Lines of data

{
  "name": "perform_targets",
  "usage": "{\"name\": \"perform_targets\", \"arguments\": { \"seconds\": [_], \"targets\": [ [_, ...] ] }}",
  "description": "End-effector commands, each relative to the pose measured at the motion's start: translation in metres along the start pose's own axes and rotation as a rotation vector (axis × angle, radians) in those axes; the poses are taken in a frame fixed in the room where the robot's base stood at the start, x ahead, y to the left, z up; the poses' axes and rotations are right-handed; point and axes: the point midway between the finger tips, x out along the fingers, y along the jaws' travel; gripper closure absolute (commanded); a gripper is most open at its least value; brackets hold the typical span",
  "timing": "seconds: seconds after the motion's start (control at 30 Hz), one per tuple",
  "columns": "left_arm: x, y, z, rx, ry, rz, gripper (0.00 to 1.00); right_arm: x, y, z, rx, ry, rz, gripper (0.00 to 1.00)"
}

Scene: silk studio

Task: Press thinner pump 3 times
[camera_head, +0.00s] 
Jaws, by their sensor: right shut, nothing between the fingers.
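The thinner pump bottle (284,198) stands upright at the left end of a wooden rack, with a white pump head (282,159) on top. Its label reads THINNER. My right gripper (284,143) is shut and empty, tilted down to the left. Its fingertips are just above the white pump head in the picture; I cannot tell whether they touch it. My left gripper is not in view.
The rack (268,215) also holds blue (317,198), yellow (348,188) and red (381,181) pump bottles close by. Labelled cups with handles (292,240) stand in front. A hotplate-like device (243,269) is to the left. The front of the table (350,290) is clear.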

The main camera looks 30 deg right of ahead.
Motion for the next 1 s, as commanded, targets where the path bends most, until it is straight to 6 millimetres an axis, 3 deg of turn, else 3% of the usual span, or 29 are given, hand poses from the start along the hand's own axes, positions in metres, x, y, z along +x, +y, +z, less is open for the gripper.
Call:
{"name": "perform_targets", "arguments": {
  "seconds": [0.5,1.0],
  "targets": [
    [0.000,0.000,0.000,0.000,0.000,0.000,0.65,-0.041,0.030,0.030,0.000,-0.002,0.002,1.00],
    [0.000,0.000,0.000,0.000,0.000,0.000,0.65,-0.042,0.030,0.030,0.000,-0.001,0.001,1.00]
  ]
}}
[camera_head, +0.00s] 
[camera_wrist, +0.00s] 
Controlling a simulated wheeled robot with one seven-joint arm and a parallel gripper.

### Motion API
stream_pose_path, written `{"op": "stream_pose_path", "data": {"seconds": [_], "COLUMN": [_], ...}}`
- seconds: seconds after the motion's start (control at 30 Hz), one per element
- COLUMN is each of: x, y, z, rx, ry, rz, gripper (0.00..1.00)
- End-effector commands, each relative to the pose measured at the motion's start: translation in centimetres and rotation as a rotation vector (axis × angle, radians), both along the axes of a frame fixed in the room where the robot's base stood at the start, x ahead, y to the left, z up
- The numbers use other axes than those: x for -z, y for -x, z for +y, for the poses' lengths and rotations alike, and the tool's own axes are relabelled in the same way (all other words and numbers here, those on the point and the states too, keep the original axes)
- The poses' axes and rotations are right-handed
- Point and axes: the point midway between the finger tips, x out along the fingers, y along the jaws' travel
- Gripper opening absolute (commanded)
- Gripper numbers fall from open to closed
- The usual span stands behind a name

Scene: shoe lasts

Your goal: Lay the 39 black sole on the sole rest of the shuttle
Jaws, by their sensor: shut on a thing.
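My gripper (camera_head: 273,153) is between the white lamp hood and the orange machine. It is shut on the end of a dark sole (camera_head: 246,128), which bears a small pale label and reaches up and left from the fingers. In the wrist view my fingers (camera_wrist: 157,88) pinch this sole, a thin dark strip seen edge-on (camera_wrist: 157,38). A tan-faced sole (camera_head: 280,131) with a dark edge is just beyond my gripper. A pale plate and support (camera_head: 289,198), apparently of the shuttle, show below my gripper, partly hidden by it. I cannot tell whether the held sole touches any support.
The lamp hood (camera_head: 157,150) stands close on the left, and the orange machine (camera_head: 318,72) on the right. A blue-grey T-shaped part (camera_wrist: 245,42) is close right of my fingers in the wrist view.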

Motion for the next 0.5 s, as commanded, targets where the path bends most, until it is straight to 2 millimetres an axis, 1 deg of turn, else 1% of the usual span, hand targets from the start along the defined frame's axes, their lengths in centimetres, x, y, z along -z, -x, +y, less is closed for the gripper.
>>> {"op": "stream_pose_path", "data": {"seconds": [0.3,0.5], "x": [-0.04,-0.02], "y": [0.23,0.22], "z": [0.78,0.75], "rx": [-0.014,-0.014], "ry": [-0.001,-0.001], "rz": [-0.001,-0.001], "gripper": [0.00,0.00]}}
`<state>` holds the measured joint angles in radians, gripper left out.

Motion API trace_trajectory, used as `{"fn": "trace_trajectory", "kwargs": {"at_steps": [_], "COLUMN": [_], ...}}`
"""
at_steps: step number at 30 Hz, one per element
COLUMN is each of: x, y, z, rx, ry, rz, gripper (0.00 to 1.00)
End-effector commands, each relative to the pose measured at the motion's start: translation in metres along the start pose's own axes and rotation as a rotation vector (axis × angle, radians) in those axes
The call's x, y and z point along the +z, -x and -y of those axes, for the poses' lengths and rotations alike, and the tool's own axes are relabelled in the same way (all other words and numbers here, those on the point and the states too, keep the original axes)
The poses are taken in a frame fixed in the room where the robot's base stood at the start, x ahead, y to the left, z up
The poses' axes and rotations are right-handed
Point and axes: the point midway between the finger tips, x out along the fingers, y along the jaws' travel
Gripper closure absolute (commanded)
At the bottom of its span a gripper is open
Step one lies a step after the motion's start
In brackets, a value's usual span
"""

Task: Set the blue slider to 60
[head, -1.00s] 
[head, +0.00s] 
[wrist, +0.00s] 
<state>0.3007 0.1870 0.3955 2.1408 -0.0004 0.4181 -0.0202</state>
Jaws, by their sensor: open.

**Problem to solve:**
Output every entry shown above, exactly.

**Response:**
{
  "name": "perform_targets",
  "usage": "{\"name\": \"perform_targets\", \"arguments\": { \"seconds\": [_], \"targets\": [ [_, ...] ] }}",
  "description": "End-effector commands, each relative to the pose measured at the motion's start: translation in metres along the start pose's own axes and rotation as a rotation vector (axis × angle, radians) in those axes; the poses are taken in a frame fixed in the room where the robot's base stood at the start, x ahead, y to the left, z up; the poses' axes and rotations are right-handed; point and axes: the point midway between the finger tips, x out along the fingers, y along the jaws' travel; gripper closure absolute (commanded); a gripper is most open at its least value; brackets hold the typical span",
  "timing": "seconds: seconds after the motion's start (control at 30 Hz), one per tuple",
  "columns": "left_arm: x, y, z, rx, ry, rz, gripper (0.00 to 1.00); right_arm: x, y, z, rx, ry, rz, gripper (0.00 to 1.00)"
}

Scene: silk studio

Task: Press thinner pump 3 times
[camera_head, +0.00s] 
Jaws, by their sensor: right shut, nothing between the fingers.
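The thinner pump bottle (284,198) stands upright at the left end of a wooden rack, with a white pump head (282,159) on top. Its label reads THINNER. My right gripper (284,143) is shut and empty, tilted down to the left. Its fingertips are just above the white pump head in the picture; I cannot tell whether they touch it. My left gripper is not in view.
The rack (268,215) also holds blue (317,198), yellow (348,188) and red (381,181) pump bottles close by. Labelled cups with handles (292,240) stand in front. A hotplate-like device (243,269) is to the left. The front of the table (350,290) is clear.

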The main camera looks 30 deg right of ahead.
Motion for the next 1 s, as commanded, targets where the path bends most, until it is straight to 6 millimetres an axis, 3 deg of turn, else 3% of the usual span, or 29 are given, hand poses from the start along the hand's own axes, positions in metres, x, y, z along +x, +y, +z, less is open for the gripper.
Call:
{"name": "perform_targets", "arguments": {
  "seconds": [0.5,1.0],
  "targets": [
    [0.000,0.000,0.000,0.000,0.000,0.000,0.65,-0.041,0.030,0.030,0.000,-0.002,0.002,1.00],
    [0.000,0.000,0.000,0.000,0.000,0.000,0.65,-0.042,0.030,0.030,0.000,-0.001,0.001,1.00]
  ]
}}
[camera_head, +0.00s] 
[camera_wrist, +0.00s] 
Controlling a simulated wheeled robot with one seven-joint arm and a parallel gripper.

### Motion API
stream_pose_path, written `{"op": "stream_pose_path", "data": {"seconds": [_], "COLUMN": [_], ...}}`
- seconds: seconds after the motion's start (control at 30 Hz), one per element
- COLUMN is each of: x, y, z, rx, ry, rz, gripper (0.00..1.00)
- End-effector commands, each relative to the pose measured at the motion's start: translation in centimetres and rotation as a rotation vector (axis × angle, radians), both along the axes of a frame fixed in the room where the robot's base stood at the start, x ahead, y to the left, z up
- The numbers use other axes than those: x for -z, y for -x, z for +y, for the poses' lengths and rotations alike, and the tool's own axes are relabelled in the same way (all other words and numbers here, those on the point and the states too, keep the original axes)
- The poses' axes and rotations are right-handed
- Point and axes: the point midway between the finger tips, x out along the fingers, y along the jaws' travel
- Gripper opening absolute (commanded)
- Gripper numbers fall from open to closed
- The usual span stands behind a name

Scene: shoe lasts

Your goal: Lay the 39 black sole on the sole rest of the shuttle
Jaws, by their sensor: shut on a thing.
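My gripper (camera_head: 273,153) is between the white lamp hood and the orange machine. It is shut on the end of a dark sole (camera_head: 246,128), which bears a small pale label and reaches up and left from the fingers. In the wrist view my fingers (camera_wrist: 157,88) pinch this sole, a thin dark strip seen edge-on (camera_wrist: 157,38). A tan-faced sole (camera_head: 280,131) with a dark edge is just beyond my gripper. A pale plate and support (camera_head: 289,198), apparently of the shuttle, show below my gripper, partly hidden by it. I cannot tell whether the held sole touches any support.
The lamp hood (camera_head: 157,150) stands close on the left, and the orange machine (camera_head: 318,72) on the right. A blue-grey T-shaped part (camera_wrist: 245,42) is close right of my fingers in the wrist view.

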Motion for the next 0.5 s, as commanded, targets where the path bends most, until it is straight to 2 millimetres an axis, 1 deg of turn, else 1% of the usual span, hand targets from the start along the defined frame's axes, their lengths in centimetres, x, y, z along -z, -x, +y, less is closed for the gripper.
>>> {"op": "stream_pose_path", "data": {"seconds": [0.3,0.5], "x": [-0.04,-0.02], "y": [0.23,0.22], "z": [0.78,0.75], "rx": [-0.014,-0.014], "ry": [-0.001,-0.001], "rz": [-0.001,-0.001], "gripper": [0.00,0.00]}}
`<state>` holds the measured joint angles in radians, gripper left out.

Motion API trace_trajectory, used as `{"fn": "trace_trajectory", "kwargs": {"at_steps": [_], "COLUMN": [_], ...}}`
"""
at_steps: step number at 30 Hz, one per element
COLUMN is each of: x, y, z, rx, ry, rz, gripper (0.00 to 1.00)
End-effector commands, each relative to the pose measured at the motion's start: translation in metres along the start pose's own axes and rotation as a rotation vector (axis × angle, radians) in those axes
The call's x, y and z point along the +z, -x and -y of those axes, for the poses' lengths and rotations alike, and the tool's own axes are relabelled in the same way (all other words and numbers here, those on the point and the states too, keep the original axes)
The poses are taken in a frame fixed in the room where the robot's base stood at the start, x ahead, y to the left, z up
The poses' axes and rotations are right-handed
Point and axes: the point midway between the finger tips, x out along the fingers, y along the jaws' travel
Gripper closure absolute (commanded)
At the bottom of its span a gripper is open
Step one lies a step after the motion's start
In brackets, a value's usual span
"""

Task: Set the blue slider to 60
[head, -1.00s] 
[head, +0.00s] 
[wrist, +0.00s] 
<state>0.3007 0.1870 0.3955 2.1408 -0.0004 0.4181 -0.0202</state>
Jaws, by their sensor: open.

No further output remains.